-- Start of Recorded data --

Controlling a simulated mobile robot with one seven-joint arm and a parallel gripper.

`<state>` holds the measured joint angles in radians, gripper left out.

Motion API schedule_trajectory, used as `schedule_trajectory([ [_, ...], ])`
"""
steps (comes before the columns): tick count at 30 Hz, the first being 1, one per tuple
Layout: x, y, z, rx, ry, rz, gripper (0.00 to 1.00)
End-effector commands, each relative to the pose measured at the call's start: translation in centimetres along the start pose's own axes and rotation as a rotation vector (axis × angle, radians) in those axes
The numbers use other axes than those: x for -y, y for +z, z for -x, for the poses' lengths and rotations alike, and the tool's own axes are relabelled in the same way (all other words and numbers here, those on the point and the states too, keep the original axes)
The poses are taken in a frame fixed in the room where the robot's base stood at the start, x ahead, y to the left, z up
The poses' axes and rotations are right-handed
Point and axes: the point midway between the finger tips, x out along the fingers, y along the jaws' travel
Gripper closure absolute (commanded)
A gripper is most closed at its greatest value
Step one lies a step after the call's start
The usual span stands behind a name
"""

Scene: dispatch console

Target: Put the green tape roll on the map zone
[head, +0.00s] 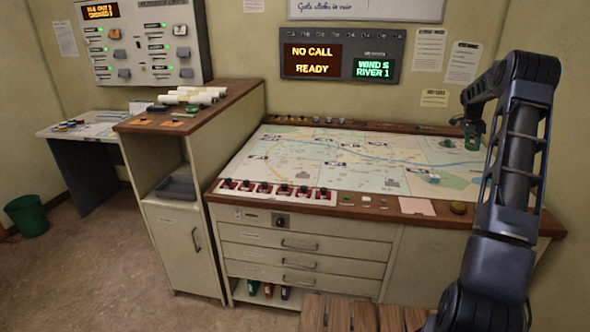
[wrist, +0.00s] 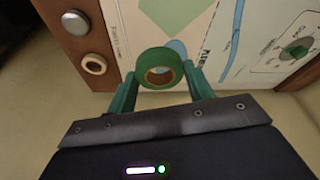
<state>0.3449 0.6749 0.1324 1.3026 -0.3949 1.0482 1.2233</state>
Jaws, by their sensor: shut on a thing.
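The green tape roll (wrist: 142,65) is a short green ring with a brown core, held between the two green fingers of my gripper (wrist: 160,74) in the wrist view. The fingers press on it from both sides. In the head view my gripper (head: 473,137) hangs over the far right part of the console, and the roll is hard to make out there. The map (head: 345,155) is a large printed sheet on the sloped console top. It also shows behind the roll in the wrist view (wrist: 240,20). I cannot tell the exact gap between roll and map.
A wooden rim (head: 375,203) runs around the map. Red-based switches (head: 265,188) line its front left edge, and a pink note (head: 416,206) lies on the front rim. Much of the map is clear.

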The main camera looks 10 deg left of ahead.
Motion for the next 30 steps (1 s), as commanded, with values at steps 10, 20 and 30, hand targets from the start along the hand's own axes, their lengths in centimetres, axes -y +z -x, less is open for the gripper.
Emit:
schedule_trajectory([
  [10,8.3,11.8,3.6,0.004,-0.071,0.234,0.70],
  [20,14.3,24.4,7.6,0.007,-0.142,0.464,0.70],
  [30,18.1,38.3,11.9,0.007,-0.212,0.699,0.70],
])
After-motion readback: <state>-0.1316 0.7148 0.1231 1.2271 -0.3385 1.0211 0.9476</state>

-- End of Recorded data --

Reproduce each line exactly as it appears, omitting the pictures.

Right answer ::
Controlling a simulated mobile robot with one seven-joint arm and a parallel gripper.

`<state>` holds the measured joint angles in radians, gripper left out.

Motion API schedule_trajectory, used as `schedule_trajectory([ [_, ...], ])`
"""
steps (comes before the columns): tick count at 30 Hz, the first being 1, one per tuple
Layout: x, y, z, rx, ry, rz, gripper (0.00 to 1.00)
End-effector commands, each relative to the pose measured at the call's start: translation in centimetres along the start pose's own axes and rotation as a rotation vector (axis × angle, radians) in those axes
The numbers use other axes than those: x for -y, y for +z, z for -x, for the poses' lengths and rotations alike, and the tool's own axes are relabelled in the same way (all other words and numbers here, those on the point and the states too, keep the original axes)
The poses are taken in a frame fixed in the room where the robot's base stood at the start, x ahead, y to the left, z up
The poses' axes and rotations are right-handed
Point and axes: the point midway between the finger tips, x out along the fingers, y along the jaws' travel
Gripper closure absolute (commanded)
A gripper is most closed at its greatest value
Step one lies a step after the call's start
The usual span stands behind a name
"""

Scene: dispatch console

Target: Put the green tape roll on the map zone
[head, +0.00s] 
[wrist, +0.00s] 
<state>0.3449 0.6749 0.1324 1.3026 -0.3949 1.0482 1.2233</state>
Jaws, by their sensor: shut on a thing.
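The green tape roll (wrist: 142,65) is a short green ring with a brown core, held between the two green fingers of my gripper (wrist: 160,74) in the wrist view. The fingers press on it from both sides. In the head view my gripper (head: 473,137) hangs over the far right part of the console, and the roll is hard to make out there. The map (head: 345,155) is a large printed sheet on the sloped console top. It also shows behind the roll in the wrist view (wrist: 240,20). I cannot tell the exact gap between roll and map.
A wooden rim (head: 375,203) runs around the map. Red-based switches (head: 265,188) line its front left edge, and a pink note (head: 416,206) lies on the front rim. Much of the map is clear.

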The main camera looks 10 deg left of ahead.
Motion for the next 30 steps (1 s), as commanded, with values at steps 10, 20 and 30, hand targets from the start along the hand's own axes, their lengths in centimetres, axes -y +z -x, less is open for the gripper.
Emit:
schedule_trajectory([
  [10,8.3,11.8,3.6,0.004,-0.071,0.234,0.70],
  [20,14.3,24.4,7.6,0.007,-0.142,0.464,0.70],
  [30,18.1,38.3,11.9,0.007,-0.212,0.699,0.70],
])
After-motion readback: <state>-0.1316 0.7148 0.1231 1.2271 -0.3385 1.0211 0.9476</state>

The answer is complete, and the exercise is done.